For Indira Rajkumar, who will start her first year of studies at the University of Virginia School of Law this month, it all began with a high school Netflix binge.
At age 16, Rajkumar watched the documentary “13th,” which opened her eyes to the impact of mass incarceration on Black Americans, setting her on the intellectual and career path she would follow after college, into law school and possibly beyond.
“It’s about how the 13th Amendment, which banned slavery, has a loophole that says ‘except as punishment for a crime,’” said Rajkumar, who hails from Bethesda, Maryland. After slavery ended, Black Americans faced a new form of oppression — incarceration and long sentences, sometimes over seemingly minor offenses. “It shows how present-day mass incarceration is deeply connected to slavery and the segregation and racism that followed. And that stuck with me.”
She chose to pursue her undergraduate degree at the University of Chicago, a school renowned for its focus on economics and quantitative analysis, intending to major in economics. Her interest in economics waned, though, when she spent much of her sophomore year leading a volunteer creative writing workshop at the Cook County Jail and the Illinois Youth Center.
“Every week, I worked with people who were directly impacted by our harmful legal system,” which pulled her further towards pursuing systemic reform of the criminal legal as a career, she said.
During a summer internship at the Public Defender Service for the District of Columbia, she saw what it can look like when the criminal justice system emphasizes mass rehabilitation over mass incarceration. Shortly before she started, D.C.’s Incarceration Reduction Amendment Act went into effect, allowing incarcerated adults who were sentenced to life in prison as juveniles, and had served a minimum of 15 years, to move for resentencing and release, Rajkumar said.

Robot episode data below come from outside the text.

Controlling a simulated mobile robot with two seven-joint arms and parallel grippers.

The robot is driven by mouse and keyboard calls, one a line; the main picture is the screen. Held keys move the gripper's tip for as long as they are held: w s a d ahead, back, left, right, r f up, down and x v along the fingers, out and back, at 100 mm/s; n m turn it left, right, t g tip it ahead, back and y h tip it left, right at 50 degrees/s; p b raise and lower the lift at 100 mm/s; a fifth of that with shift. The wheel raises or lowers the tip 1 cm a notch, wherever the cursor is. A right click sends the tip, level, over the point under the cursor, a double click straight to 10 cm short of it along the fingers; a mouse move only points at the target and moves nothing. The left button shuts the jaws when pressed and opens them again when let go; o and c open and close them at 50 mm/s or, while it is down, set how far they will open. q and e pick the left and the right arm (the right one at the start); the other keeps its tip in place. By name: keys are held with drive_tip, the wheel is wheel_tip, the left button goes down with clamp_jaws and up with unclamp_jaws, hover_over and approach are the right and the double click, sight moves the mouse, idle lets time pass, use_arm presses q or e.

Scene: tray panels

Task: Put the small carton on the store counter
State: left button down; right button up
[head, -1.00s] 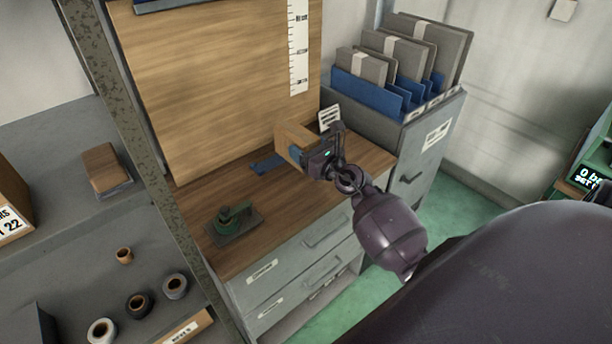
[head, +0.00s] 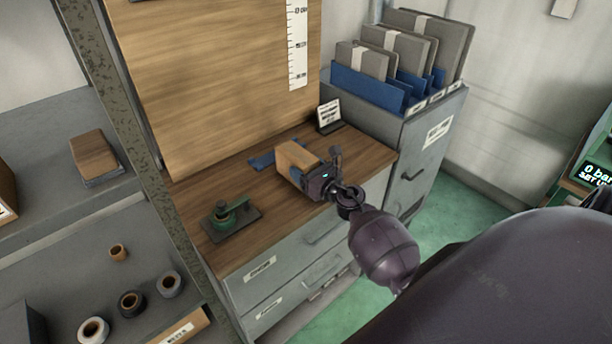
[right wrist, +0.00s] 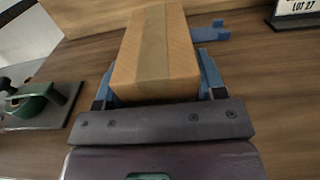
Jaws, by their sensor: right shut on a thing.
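My left gripper is not in view.
A green tool on a dark plate (head: 232,222) stands left on the counter. A blue flat piece (head: 262,161) lies behind the carton, and a small label stand (head: 329,115) is at the back right. A grey cabinet with folders (head: 425,150) borders the right.

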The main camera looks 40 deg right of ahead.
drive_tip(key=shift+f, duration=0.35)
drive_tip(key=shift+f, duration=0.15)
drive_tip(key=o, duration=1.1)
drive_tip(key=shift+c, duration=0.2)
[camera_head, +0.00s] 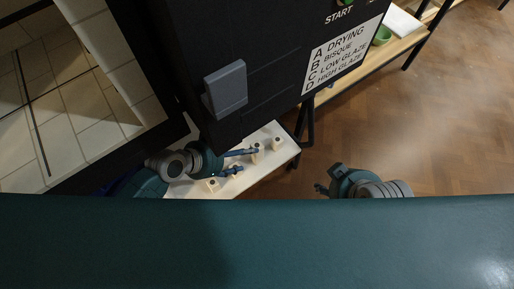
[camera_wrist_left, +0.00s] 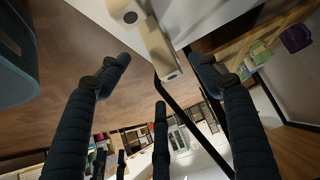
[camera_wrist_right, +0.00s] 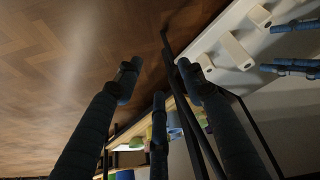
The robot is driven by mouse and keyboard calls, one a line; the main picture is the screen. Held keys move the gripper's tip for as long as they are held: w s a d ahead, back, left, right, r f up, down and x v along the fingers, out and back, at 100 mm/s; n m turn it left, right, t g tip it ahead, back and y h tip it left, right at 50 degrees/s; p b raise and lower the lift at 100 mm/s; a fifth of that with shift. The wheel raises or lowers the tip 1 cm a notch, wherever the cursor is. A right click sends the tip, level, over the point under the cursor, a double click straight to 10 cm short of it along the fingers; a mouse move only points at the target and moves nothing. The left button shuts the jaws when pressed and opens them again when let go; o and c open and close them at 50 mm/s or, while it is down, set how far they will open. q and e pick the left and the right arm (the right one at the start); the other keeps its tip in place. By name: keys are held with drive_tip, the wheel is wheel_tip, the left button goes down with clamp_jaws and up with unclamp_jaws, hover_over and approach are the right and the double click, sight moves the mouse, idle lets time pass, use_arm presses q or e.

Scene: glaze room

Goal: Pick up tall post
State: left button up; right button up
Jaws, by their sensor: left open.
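Several cream posts with a dark hole in the top stand on a white tabletop (camera_head: 272,168). The tall post (camera_head: 257,157) looks longer than the others; it also shows in the left wrist view (camera_wrist_left: 160,50) and the right wrist view (camera_wrist_right: 237,50). My left gripper (camera_head: 249,160) is open, its fingers spread near the tall post. In the left wrist view the post lies across the gap between the fingertips; I cannot tell if they touch it. My right gripper (camera_head: 320,188) is open and empty, off the table's right edge, above the floor.
Shorter posts stand nearby, one at the back (camera_head: 277,144) and one at the front (camera_head: 213,185). A dark kiln cabinet (camera_head: 270,60) with a grey handle (camera_head: 226,88) overhangs the table's far side. A wooden shelf with a green bowl (camera_head: 382,36) is at the back right.

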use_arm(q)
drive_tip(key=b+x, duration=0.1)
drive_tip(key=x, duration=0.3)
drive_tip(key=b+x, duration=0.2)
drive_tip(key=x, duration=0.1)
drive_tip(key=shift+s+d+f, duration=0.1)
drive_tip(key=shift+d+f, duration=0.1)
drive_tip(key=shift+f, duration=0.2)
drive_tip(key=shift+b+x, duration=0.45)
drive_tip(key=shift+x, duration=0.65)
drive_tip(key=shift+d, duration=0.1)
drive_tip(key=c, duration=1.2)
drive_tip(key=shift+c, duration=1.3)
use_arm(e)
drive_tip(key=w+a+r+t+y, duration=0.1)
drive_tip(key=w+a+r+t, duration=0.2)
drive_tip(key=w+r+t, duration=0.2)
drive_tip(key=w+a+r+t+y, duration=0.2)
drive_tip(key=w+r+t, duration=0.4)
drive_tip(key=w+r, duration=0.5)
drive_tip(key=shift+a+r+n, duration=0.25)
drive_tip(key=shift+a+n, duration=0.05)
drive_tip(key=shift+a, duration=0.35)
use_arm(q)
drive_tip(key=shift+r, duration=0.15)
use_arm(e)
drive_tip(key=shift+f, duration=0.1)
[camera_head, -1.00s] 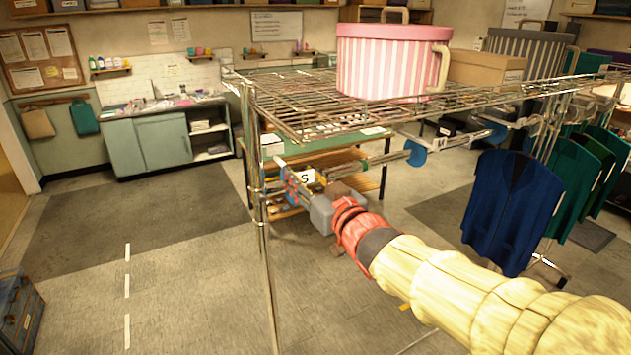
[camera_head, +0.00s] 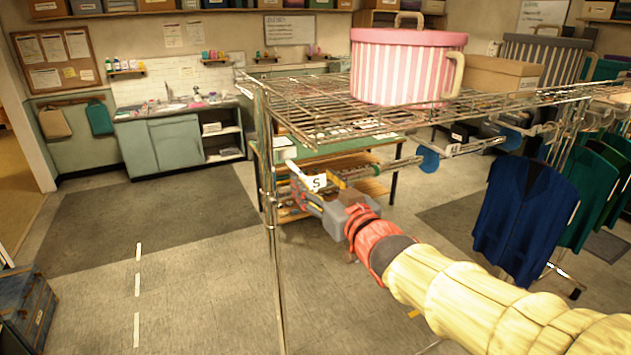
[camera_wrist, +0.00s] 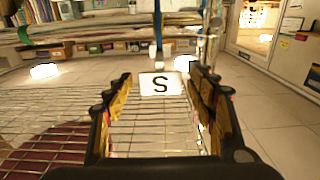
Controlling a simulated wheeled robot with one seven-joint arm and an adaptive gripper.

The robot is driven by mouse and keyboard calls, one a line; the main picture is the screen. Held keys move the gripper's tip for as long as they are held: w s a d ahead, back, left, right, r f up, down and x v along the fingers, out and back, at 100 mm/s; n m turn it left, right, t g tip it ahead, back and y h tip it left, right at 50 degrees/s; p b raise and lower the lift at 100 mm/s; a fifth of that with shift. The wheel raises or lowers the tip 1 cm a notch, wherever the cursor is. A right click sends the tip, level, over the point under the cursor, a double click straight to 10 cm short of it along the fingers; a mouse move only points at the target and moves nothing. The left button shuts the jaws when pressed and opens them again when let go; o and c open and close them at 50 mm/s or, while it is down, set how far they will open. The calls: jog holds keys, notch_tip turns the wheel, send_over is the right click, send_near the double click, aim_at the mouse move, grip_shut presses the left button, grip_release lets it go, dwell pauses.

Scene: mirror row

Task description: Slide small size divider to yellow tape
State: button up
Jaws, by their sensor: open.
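The small size divider (camera_head: 317,182) shows as a white tag with a black S, near the left end of the hanging rail (camera_head: 385,168) under the wire shelf. The tag also shows in the wrist view (camera_wrist: 160,84), upright and centred between the fingertips. My gripper (camera_head: 318,193) is open at the tag, with its fingers (camera_wrist: 160,76) on either side of it. Whether a finger touches it I cannot tell. Yellow shows on the fingers' inner faces. I cannot make out yellow tape on the rail for certain.
Blue round dividers (camera_head: 428,158) hang farther right on the rail, beside dark blue (camera_head: 520,215) and green garments. A pink striped box (camera_head: 405,68) stands on the wire shelf (camera_head: 325,122). A metal post (camera_head: 268,200) stands just left of my gripper. The floor at left is mostly clear.

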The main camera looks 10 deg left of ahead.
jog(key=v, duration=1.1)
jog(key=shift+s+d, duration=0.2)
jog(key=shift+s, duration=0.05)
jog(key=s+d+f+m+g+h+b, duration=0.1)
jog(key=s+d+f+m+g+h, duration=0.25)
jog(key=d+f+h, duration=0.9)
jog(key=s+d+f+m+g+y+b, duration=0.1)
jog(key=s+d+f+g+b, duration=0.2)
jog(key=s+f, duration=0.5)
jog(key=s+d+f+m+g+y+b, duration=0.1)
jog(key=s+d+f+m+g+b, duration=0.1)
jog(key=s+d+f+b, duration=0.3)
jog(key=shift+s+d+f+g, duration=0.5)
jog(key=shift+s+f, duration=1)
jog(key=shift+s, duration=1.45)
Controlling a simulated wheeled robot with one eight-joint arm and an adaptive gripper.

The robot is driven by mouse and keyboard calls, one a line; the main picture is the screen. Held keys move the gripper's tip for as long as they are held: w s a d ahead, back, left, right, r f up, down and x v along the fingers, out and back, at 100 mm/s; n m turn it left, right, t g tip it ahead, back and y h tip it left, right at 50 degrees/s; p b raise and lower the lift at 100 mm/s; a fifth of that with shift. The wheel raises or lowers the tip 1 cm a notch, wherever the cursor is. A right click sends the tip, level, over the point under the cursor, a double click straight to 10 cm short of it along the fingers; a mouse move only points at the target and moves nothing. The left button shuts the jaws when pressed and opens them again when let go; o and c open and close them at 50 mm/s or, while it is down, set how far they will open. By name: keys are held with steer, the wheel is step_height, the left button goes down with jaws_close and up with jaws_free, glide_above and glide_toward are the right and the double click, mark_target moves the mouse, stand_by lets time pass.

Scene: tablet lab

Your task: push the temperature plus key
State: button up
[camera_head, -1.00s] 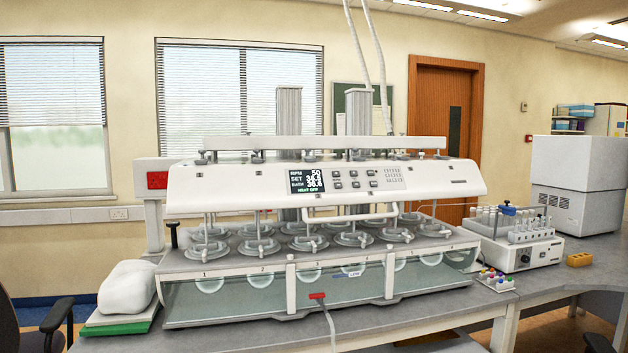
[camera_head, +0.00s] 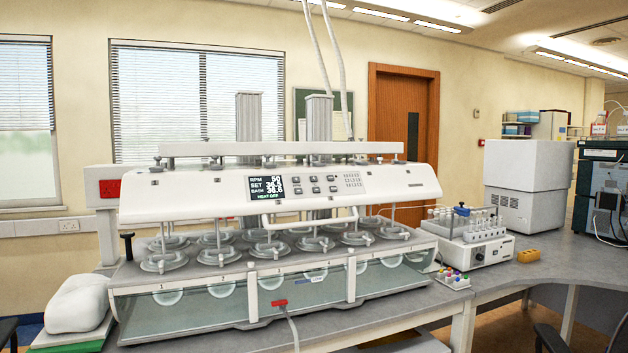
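A long white tablet dissolution tester (camera_head: 200,205) stands on the grey bench, left of the middle. Its sloped front panel has a dark display (camera_head: 267,189) with lines for RPM, SET and BATH, and green text that seems to read HEAT OFF. Right of the display is a group of small grey keys (camera_head: 315,184), with a printed block of marks farther right. The key labels are too small to read, so I cannot tell which is temperature plus. My gripper is not in view.
A white bundle (camera_head: 78,303) on a green item lies left of the tester. A chair (camera_head: 552,340) is at lower right.

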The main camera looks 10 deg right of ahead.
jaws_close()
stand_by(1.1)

“It was really inspiring because the legislation was based on neuroscience research that shows that juveniles rehabilitate as their brains mature,” Rajkumar said. “This new legislation recognized that, and it got people out of prison. The law was like a ray of sunshine in the punitive system I had learned about.”
At the start of her junior year, she switched her major to public policy with a specialization in sociology, which opened up a world of classes on criminal justice reform and crime policy. The D.C. experience provided the spark for her senior thesis, which earned her graduating honors in the public policy program.
“I had to know how this progressive legislation came to exist in such an oppressive criminal legal system and I had to know how it is changing people’s lives,” Rajkumar said. “I was fascinated by that, so that’s what I wrote my thesis about.”
Shortly after graduation, Rajkumar headed to New York to get practical training in the criminal justice system. During her interview for a paralegal position at the Federal Defenders of New York in Brooklyn, the interviewer explained that she would be working with clients on federal death row as part of the Capital Appellate Project. Many of the clients were traumatized by the isolation of solitary confinement and by a rapid wave of 13 federal executions across the country as the Trump administration wound down.
Much of her job would be to serve as “emotional life support” for the clients.
“In the interview, they said, ‘Yes, this is a paralegal position, but the job also involves being these guys’ support system. And we know that’s personally very demanding, which is why you need to figure out if you want the job,’” Rajkumar said.
On the emotional side of the equation, Rajkumar “tried to make their time in prison more bearable,” by doing things like sending clients psychology books and news articles, helping them obtain art supplies to make beaded jewelry and paint, and answering their calls at any time of day or night.
“A lot of the job was just picking up the phone when they call, chatting with them and making them smile,” Rajkumar said. “Cracking a joke that they’ll laugh at — that could be the only time they laugh that day and it’s because they called me. It’s a really interesting relationship and it’s a really sweet one.”
The other part of the job gave her, as a paralegal, substantive legal experience that some early-stage law firm associates never get. She worked directly with one client to put together a 70-page memo organizing and outlining the evidence pointing to his innocence. The memo will be used in his habeas challenges to his convictions.
The end product was invaluable both as an investigative tool and also to the client. “For him, there was a sense of justice in getting it out of his head and on paper,” Rajkumar said. “He is happy that it exists and to see in the record thoughts that have persisted for the past 15 years.”
Although she thrived in her role at the Capital Appellate Project, she questioned whether she can stomach doing capital work as a career — at least in a system where there’s little possibility of release.
“You’re fighting for this person’s life,” she said. “At its core, that idea of ‘victory’ being my clients dying in prison is just hard for me.”
Through law school, she may choose to apply her economic and policy training to criminal justice reform, although appellate work is still a possibility.
“While I love working directly with clients, I would rather be in a position where the work I’m doing could benefit many people,” she said. “Appellate work, which can set precedent, is one way of creating long-term ‘policy,’ for lack of a better word. But I think that whatever can get me in a room where I am working to create lasting change for a large group of people who are affected by the criminal legal system — that’s where I want to be.”